We will also have to minimize redundant data collection and significantly increase data availability and access across both the national and airborne communities. In the future, our airborne capability must be integrated with the national community through various means - including the Requirements Manage System (RMS) - that support requirements integration and mission planning. The ability to exploit reconnaissance data in a distributed manner, coordination in collection, and effective means of accessing the national inventory of previously collected data, will contribute significantly to meeting future coverage requirements in a cost-effective manner.
In constructing the Objective Architecture, the fundamental goal of the DARO -- to serve the warfighter --was applied.
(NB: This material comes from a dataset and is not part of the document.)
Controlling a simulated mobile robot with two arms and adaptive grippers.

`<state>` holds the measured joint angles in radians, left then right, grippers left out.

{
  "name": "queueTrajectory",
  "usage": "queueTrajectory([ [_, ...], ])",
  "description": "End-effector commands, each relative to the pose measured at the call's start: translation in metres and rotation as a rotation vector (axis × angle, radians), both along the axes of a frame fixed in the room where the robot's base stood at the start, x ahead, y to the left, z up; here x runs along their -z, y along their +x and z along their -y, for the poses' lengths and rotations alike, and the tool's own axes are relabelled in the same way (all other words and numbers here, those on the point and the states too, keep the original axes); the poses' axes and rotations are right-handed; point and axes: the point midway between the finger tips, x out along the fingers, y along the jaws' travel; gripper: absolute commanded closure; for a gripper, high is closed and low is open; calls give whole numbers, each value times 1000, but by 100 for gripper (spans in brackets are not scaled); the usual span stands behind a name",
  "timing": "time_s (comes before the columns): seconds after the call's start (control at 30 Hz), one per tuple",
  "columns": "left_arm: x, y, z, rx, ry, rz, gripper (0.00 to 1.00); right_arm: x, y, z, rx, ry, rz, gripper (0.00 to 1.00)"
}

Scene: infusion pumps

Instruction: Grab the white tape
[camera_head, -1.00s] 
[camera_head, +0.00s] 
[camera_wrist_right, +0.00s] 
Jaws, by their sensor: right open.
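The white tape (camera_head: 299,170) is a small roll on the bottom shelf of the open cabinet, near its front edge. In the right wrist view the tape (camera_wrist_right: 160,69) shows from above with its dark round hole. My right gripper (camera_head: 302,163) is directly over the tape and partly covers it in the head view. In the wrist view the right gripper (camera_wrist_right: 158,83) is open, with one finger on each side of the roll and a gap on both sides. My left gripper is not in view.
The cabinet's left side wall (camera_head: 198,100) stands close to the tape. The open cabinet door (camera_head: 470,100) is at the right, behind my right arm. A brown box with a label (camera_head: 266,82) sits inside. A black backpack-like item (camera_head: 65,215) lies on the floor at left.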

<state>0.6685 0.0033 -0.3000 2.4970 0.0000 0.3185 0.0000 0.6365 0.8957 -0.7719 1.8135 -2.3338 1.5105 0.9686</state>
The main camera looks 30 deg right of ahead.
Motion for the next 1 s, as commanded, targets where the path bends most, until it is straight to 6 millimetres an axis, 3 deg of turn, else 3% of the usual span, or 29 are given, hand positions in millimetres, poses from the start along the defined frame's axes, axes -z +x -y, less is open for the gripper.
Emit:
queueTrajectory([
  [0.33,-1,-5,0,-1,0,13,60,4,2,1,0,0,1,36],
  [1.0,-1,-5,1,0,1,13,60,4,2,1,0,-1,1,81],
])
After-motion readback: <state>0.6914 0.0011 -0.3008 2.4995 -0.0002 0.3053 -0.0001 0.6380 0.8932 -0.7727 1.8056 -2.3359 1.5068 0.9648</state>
The DARO has carefully analyzed the functional requirements for reconnaissance coverage under a range of battle conditions as well as in peacetime. We have compared these requirements to the capabilities of existing sensors, platforms, and information distribution capabilities and have derived an architecture for achieving coverage requirements through 2010. The architecture will:
Figure A illustrates these goals of the Objective Architecture. It also depicts the migration path from today's stovepiped architecture to the unified, modular, and flexible extended reconnaissance system for the future. It illustrates improved coordination with national systems and strong connectivity with the C4I for the Warrior concept.
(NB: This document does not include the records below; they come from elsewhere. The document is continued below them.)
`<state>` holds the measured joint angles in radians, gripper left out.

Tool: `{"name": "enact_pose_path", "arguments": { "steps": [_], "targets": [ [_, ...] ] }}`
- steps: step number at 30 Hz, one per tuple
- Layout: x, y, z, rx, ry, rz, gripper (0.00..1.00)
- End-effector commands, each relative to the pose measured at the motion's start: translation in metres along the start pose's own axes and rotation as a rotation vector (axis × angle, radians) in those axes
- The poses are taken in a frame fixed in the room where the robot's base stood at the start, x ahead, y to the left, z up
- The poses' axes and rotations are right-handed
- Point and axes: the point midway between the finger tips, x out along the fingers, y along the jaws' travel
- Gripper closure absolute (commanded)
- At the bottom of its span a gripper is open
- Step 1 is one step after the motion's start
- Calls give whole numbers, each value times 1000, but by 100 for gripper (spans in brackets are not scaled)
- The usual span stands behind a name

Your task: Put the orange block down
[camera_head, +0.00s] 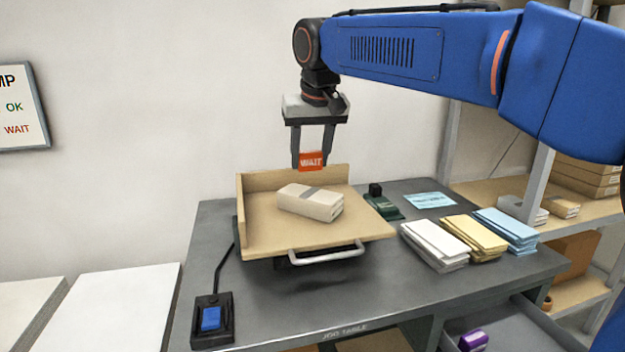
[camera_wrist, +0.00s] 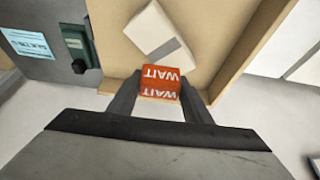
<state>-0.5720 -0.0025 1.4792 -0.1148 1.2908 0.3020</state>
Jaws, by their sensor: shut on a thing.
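The orange block (camera_head: 311,161), marked "WAIT" in white letters, is held between the two fingers of my gripper (camera_head: 312,158). My gripper is shut on it and points down, with the block in the air above the back part of the wooden tray (camera_head: 262,237). In the wrist view the orange block (camera_wrist: 160,84) sits between the fingertips of my gripper (camera_wrist: 160,90), with "WAIT" on two of its faces. A pale banded bundle (camera_head: 311,202) lies in the tray, below and in front of the block; it also shows in the wrist view (camera_wrist: 156,32).
The grey table (camera_head: 290,300) carries a blue-button pedal (camera_head: 211,318), a dark green device (camera_head: 384,205), a light blue card (camera_head: 430,200) and white (camera_head: 435,243), yellow (camera_head: 474,236) and blue (camera_head: 507,229) paper stacks. An open drawer (camera_head: 520,325) holds a purple item (camera_head: 473,341). The table's front middle is clear.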

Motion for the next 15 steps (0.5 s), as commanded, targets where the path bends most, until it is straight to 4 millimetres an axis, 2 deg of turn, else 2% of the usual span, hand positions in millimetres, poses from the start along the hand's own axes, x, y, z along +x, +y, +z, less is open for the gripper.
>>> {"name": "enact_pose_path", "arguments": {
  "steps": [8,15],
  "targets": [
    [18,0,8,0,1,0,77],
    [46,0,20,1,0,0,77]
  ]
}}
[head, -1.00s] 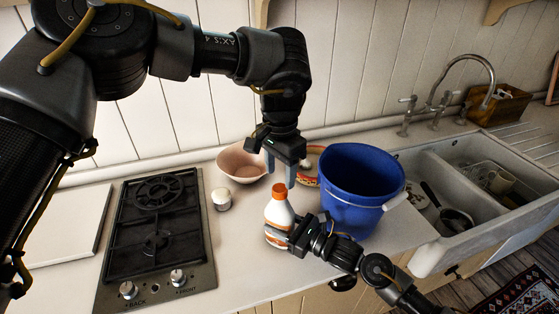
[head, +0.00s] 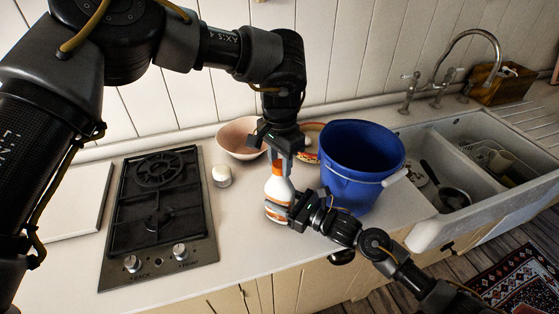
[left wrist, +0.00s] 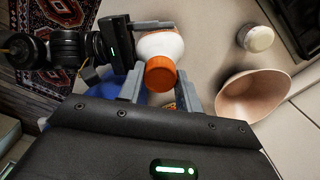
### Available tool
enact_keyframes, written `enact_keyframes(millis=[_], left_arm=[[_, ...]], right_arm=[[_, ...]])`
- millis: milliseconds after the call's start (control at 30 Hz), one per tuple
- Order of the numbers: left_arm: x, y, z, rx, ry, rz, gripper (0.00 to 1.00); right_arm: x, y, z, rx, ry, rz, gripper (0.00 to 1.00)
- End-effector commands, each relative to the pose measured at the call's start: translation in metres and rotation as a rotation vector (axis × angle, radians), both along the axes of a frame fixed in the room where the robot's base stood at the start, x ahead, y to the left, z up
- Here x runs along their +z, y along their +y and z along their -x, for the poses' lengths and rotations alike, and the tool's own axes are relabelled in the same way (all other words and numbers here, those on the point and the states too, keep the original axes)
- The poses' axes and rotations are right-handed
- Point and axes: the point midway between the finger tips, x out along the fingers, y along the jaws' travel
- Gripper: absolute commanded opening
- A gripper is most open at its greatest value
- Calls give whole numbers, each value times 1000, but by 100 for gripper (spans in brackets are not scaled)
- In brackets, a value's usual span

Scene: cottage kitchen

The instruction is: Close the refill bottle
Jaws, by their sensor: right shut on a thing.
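The refill bottle (head: 279,187) is white with an orange cap (head: 278,168) on top and stands upright on the counter. My right gripper (head: 285,209) is shut on the bottle's body from the right. My left gripper (head: 280,162) points down over the bottle, with its fingers on either side of the cap. In the left wrist view the orange cap (left wrist: 161,74) sits between the spread fingers with a gap at each side, and the white bottle (left wrist: 160,45) shows beyond it. In the head view the cap is partly hidden by the left fingers.
A blue bucket (head: 361,163) stands close to the right of the bottle. A small white jar (head: 221,176) and a gas hob (head: 157,217) are left. The sink (head: 474,187) is right.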

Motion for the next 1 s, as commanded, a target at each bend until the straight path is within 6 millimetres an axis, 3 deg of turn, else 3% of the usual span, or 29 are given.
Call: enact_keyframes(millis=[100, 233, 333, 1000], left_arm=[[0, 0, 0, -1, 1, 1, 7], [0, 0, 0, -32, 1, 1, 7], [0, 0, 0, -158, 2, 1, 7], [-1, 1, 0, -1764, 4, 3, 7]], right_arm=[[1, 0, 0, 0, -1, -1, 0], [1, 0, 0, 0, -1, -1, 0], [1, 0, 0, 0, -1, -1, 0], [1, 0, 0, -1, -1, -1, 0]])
As the architecture evolves, we will enact significant changes in process, priorities and direction of our reconnaissance force mix. For example, we will rely more on off-the-shelf technologies, prototyping, and streamlined acquisition initiatives. We will make efficient use of resources to meet prioritized requirements and resist the temptation to let costs grow to meet a complex, diverse, open-ended threat. Advanced Concept Technology Demonstrations (ACTDs) will be crucial in bridging the technology transition gap and marrying user needs with emerging technology opportunities. We will drive toward dual-use technologies to maximize the return from our mission assets. We will be consistent with, but not constrained by, acquisition rules and regulations.
We will be cognizant of other resources and attempt to maximize the efficiency of our interfaces to those capabilities. We will strive to complement, not duplicate, coverage provided through national assets. We will also rely on our allies to provide reconnaissance capability during coalition warfare.
In order to maximize collection efficiency, our architecture will utilize a common information infrastructure that will facilitate coordination with national activities and provide rapid access to previously collected reconnaissance information. This global grid connection will be completely compatible with commercial digital technology and capable of interfacing with legacy systems. The infrastructure will be based on emerging international communications standards to allow digital interactive pull to satisfy individual combatant needs. We will establish a data acquisition and retrieval structure that will increase the warfighter access to previously collected data from airborne, as well as other assets, minimizing duplicative tasking and expediting the delivery of pertinent information to the field.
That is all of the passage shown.